Recorded information →
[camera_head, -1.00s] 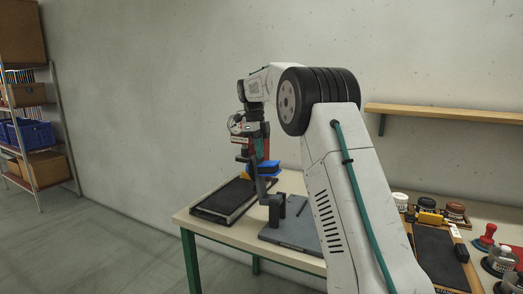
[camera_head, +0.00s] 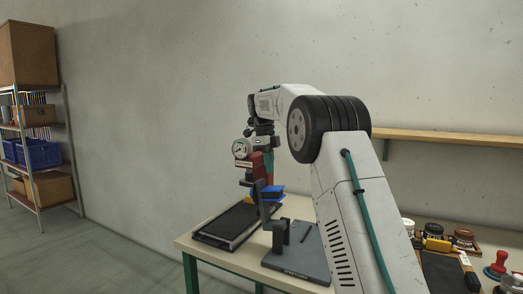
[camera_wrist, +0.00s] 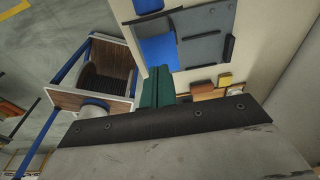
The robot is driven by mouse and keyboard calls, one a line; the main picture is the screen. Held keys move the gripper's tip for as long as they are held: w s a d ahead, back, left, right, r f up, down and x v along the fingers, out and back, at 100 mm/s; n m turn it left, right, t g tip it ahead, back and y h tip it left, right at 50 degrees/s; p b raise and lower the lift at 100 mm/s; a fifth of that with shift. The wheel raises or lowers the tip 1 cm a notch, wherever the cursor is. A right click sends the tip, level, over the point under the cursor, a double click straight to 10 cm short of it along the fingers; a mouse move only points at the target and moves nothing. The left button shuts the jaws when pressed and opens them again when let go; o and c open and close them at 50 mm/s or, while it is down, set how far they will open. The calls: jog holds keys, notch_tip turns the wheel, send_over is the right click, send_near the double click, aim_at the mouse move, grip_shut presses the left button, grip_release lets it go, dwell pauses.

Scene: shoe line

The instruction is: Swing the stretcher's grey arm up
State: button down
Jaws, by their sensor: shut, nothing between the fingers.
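The stretcher has a dark grey base plate (camera_head: 299,262) on the bench. My gripper (camera_wrist: 160,72) shows as two teal fingers pressed together and empty in the wrist view. In the head view it points down close above the arm's upper end, partly hidden by a red unit with a round gauge (camera_head: 240,147). I cannot tell whether the fingers touch the arm.
A black tray (camera_head: 224,239) lies left of the stretcher on the bench (camera_head: 190,243). Blue and yellow pieces (camera_head: 270,189) sit behind the arm. Jars and a dark mat (camera_head: 443,272) are at the right. Shelving (camera_head: 52,207) stands far left, with open floor between.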

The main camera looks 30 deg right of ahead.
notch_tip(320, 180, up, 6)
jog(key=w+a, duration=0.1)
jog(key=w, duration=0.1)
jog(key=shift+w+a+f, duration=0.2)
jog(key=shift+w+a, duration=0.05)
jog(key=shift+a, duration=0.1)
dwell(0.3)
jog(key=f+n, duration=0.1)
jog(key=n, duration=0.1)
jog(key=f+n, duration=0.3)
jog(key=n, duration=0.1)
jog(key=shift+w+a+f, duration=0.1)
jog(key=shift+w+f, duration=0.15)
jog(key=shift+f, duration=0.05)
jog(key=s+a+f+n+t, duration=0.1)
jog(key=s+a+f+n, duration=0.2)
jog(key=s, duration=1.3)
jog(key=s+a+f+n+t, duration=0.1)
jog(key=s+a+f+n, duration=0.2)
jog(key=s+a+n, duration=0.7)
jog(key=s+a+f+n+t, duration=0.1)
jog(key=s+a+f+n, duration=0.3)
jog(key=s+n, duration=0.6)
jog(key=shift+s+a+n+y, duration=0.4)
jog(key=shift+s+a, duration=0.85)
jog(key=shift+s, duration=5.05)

What is expected → Repeat the material exactly as it reads, without any of its pictures.

Exercise solution →
[camera_head, -1.00s] 
[camera_head, +0.00s] 
[camera_wrist, +0.00s] 
The robot is driven by mouse and keyboard calls, one a line; the main picture is the screen. Held keys move the gripper's tip for as long as they are held: w s a d ahead, back, left, right, r f up, down and x v along the fingers, out and back, at 100 mm/s; n m turn it left, right, t g tip it ahead, back and y h tip it left, right at 50 degrees/s; p b raise and lower the lift at 100 mm/s; a fifth of that with shift. The wheel raises or lowers the tip 1 cm a notch, wherever the cursor is. A right click sends the tip, level, over the point under the cursor, a double click straight to 10 cm short of it along the fingers; a mouse move only points at the target and moves nothing. The left button shuts the jaws when pressed and opens them again when let go; o and c open and close them at 50 mm/s or, while it is down, set how far they will open. The calls: jog holds keys, notch_tip turns the wheel, send_over is the right click, send_near the double click, aim_at the mouse move, grip_shut presses the left button, grip_release lets it go, dwell pauses.

Scene: shoe line

The instruction is: Swing the stretcher's grey arm up
State: button down
Jaws, by their sensor: shut, nothing between the fingers.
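The stretcher has a dark grey base plate (camera_head: 299,262) on the bench. My gripper (camera_wrist: 160,72) shows as two teal fingers pressed together and empty in the wrist view. In the head view it points down close above the arm's upper end, partly hidden by a red unit with a round gauge (camera_head: 240,147). I cannot tell whether the fingers touch the arm.
A black tray (camera_head: 224,239) lies left of the stretcher on the bench (camera_head: 190,243). Blue and yellow pieces (camera_head: 270,189) sit behind the arm. Jars and a dark mat (camera_head: 443,272) are at the right. Shelving (camera_head: 52,207) stands far left, with open floor between.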

The main camera looks 30 deg right of ahead.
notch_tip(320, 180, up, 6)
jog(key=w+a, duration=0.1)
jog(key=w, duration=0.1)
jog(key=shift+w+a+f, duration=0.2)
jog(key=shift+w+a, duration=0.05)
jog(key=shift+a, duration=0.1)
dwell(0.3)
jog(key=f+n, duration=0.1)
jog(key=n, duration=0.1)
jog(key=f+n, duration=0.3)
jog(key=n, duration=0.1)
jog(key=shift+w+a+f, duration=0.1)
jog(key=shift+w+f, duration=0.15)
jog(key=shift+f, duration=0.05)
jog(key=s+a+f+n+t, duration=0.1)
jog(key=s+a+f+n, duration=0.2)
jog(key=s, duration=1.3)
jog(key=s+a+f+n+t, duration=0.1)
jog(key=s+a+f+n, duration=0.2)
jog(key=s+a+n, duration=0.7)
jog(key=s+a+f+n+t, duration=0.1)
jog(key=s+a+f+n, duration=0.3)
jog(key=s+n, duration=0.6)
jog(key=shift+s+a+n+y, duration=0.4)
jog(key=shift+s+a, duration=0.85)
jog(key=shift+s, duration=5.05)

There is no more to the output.